At first all big bourgeois monopoly capital gets collectivized and converted to a cybernetic planning system. While at the same time a translation layer allows for it to interact with legacy market systems locally and internationally. Once you have broken the power of the big bourgeoisie and socialized the heights of the economy, capitalism as a bourgeois dictatorship is over. You'll be left with a market sector of small capital and also cooperatives, they aren't an immediate threat to the kind of cybernetic socialism that was able to eat the big bourgeoisie. The legacy market interaction system would continue to function for a while. During that time you try to add new features to the cybernetic system to win over the part of the population that prefers the legacy markets. And then there will be 2 possible outcomes.
1. Cybernetic planning improves to the point that everybody prefers it, and money markets disappear.
2. A legacy market for certain niche economic activities remains perpetually.

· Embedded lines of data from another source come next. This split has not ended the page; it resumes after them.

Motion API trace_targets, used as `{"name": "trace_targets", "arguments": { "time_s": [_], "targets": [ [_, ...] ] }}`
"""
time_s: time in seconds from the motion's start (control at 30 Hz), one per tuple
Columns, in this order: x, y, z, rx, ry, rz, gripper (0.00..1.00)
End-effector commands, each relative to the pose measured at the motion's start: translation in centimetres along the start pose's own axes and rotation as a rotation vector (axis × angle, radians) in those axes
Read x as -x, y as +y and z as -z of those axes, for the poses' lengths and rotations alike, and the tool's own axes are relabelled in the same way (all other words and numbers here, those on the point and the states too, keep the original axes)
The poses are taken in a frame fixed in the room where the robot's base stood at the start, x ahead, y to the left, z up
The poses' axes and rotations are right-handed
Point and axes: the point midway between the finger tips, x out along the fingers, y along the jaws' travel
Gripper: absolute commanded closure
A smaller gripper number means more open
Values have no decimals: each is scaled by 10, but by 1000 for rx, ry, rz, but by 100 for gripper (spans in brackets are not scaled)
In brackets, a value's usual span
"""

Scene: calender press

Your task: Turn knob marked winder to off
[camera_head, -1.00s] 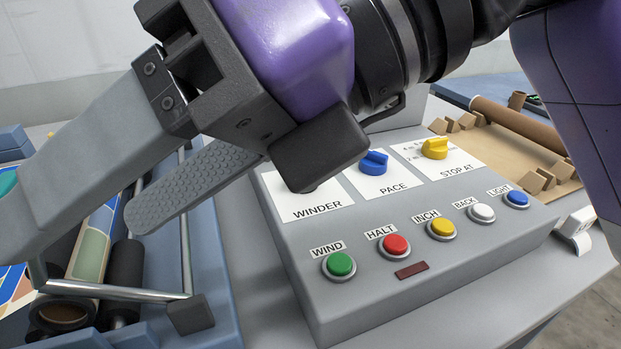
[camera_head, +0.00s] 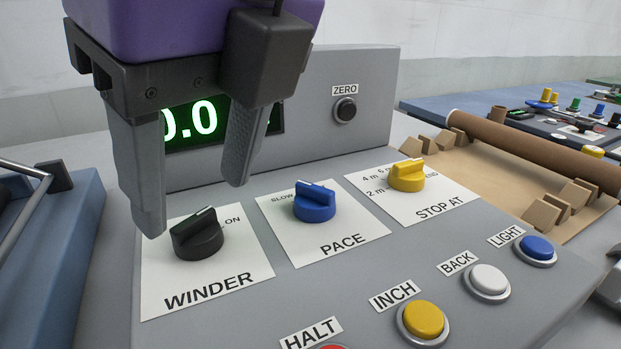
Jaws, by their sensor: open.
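The black WINDER knob (camera_head: 197,236) sits on a white label plate (camera_head: 225,281) at the left of the grey control panel. Its white pointer line points up and to the right, near the printed word ON. The OFF mark is not visible; the knob or my finger may cover it. My gripper (camera_head: 192,205) is open and empty, pointing down just above and behind the knob. Its left finger ends near the knob's upper left, its right finger up and to the right of the knob. The fingers appear apart from the knob.
The blue PACE knob (camera_head: 315,204) and yellow STOP AT knob (camera_head: 407,176) stand to the right. Push buttons, including yellow INCH (camera_head: 423,320), line the front. Behind, an upright housing carries a green display (camera_head: 187,121) and the ZERO button (camera_head: 345,110).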

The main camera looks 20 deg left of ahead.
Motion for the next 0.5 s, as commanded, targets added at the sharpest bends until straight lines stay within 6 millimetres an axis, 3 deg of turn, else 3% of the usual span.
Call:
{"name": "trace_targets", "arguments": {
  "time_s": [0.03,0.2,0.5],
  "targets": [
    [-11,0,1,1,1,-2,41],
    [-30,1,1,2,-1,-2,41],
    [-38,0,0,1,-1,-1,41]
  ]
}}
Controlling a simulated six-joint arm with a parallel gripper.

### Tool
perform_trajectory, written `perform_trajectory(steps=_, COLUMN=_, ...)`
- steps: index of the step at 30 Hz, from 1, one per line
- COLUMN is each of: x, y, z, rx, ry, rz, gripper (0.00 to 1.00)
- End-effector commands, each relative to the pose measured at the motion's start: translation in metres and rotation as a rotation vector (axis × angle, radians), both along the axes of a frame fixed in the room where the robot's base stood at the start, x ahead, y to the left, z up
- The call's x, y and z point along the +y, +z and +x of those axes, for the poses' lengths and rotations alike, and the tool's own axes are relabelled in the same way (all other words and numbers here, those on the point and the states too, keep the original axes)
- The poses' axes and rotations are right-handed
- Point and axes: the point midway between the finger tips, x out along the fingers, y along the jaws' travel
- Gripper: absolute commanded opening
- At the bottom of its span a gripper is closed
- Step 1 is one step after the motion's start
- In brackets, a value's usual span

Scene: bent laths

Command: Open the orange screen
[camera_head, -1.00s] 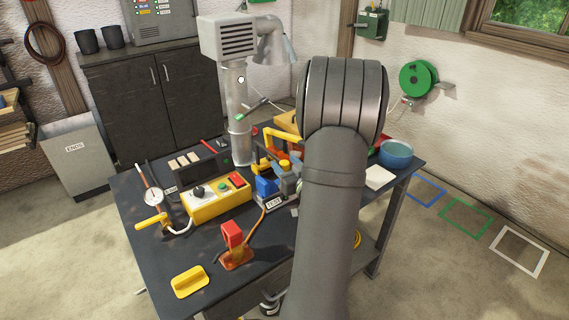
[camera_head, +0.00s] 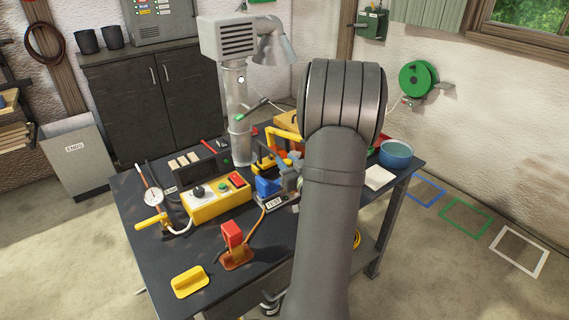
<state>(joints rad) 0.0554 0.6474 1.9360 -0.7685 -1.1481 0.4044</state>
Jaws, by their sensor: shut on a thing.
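On the dark bench, an orange part (camera_head: 283,154), which may be the orange screen, shows among yellow and blue parts just left of my arm. It is small and partly covered, so I cannot tell how far open it stands. A yellow bar (camera_head: 283,134) runs above it, and a blue block (camera_head: 267,186) sits in front of it. My thick grey arm rises through the middle of the view and hides what lies behind it. I cannot make out my gripper or its fingers.
A yellow control box (camera_head: 216,205) and a dial gauge (camera_head: 153,197) stand on the left of the bench (camera_head: 165,255). A red-topped orange lever piece (camera_head: 236,246) and a yellow block (camera_head: 190,282) are near the front. A blue bowl (camera_head: 396,154) stands at the right.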

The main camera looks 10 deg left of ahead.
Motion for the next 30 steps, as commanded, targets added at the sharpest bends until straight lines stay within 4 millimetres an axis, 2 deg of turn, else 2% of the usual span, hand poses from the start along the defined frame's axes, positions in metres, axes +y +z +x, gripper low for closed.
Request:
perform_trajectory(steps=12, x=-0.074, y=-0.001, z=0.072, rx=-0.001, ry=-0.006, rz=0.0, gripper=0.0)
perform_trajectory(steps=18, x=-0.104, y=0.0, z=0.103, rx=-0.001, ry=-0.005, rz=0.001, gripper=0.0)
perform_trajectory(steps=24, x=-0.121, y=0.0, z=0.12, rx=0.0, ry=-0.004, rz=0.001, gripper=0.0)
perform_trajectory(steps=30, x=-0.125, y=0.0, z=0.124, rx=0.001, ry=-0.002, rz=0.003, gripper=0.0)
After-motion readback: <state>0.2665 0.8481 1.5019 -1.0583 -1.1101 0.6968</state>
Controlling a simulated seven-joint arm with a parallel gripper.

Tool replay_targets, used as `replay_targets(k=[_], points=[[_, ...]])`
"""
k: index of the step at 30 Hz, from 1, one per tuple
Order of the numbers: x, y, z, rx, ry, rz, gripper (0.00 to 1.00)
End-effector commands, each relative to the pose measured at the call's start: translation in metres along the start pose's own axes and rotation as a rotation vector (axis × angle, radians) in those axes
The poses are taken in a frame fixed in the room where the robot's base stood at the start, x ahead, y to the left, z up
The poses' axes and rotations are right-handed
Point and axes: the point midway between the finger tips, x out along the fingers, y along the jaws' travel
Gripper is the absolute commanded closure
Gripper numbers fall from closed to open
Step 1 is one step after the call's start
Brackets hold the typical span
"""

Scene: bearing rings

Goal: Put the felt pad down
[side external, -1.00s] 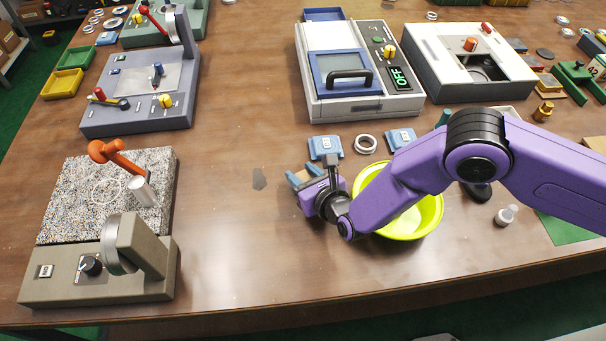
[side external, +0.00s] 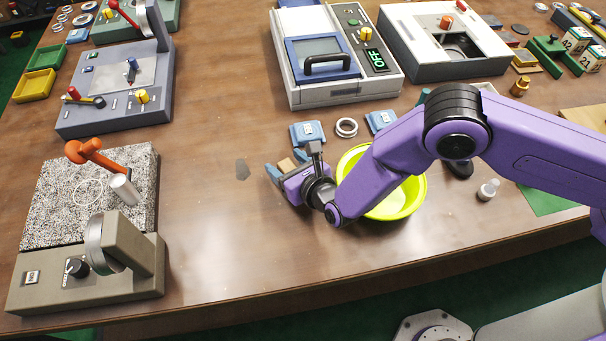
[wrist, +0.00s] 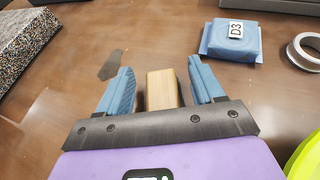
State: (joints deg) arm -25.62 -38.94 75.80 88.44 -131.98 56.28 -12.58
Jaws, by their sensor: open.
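A tan, wood-coloured block (wrist: 161,90) lies between the fingers of my gripper (wrist: 160,66) in the wrist view, with a narrow gap on each side. I take it to be the felt pad, though no felt face shows. My gripper (side external: 283,161) is open, with its blue fingers low at the table, left of the yellow-green bowl. The block (side external: 287,165) also shows between the fingers in the side view. Its underside is hidden, and I cannot tell for sure that it rests on the table.
A dark flat patch (side external: 242,170) lies left of my gripper. Behind are blue pads (side external: 307,134), one labelled D3 (wrist: 233,40), and a metal ring (side external: 347,128). The yellow-green bowl (side external: 405,205) sits under my arm. Table between gripper and grey stone-plate stand (side external: 130,270) is mostly clear.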

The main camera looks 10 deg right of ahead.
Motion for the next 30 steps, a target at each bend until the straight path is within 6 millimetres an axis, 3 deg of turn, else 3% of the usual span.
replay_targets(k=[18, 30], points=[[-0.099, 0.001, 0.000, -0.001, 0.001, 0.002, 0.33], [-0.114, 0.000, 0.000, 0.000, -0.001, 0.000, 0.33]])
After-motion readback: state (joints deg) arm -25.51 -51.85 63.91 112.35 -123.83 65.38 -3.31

I think that many people will like Cockshott's cybernetic socialism, it still got the consumer-choice feedback system that markets have, but without the incentive mechanisms to screw customers. It will be easier for people who want to organize the production of a good/service to get shit done because access to the means of production will be much better. It won't have corporate structures so there's nothing that tries to convert personal property into corporate property, so you'll be able to own your stuff uncontested. The only people who won't like this are those thaat want to become super-rich, but that's by design, because the super-rich fuck with political systems and that screws everything up.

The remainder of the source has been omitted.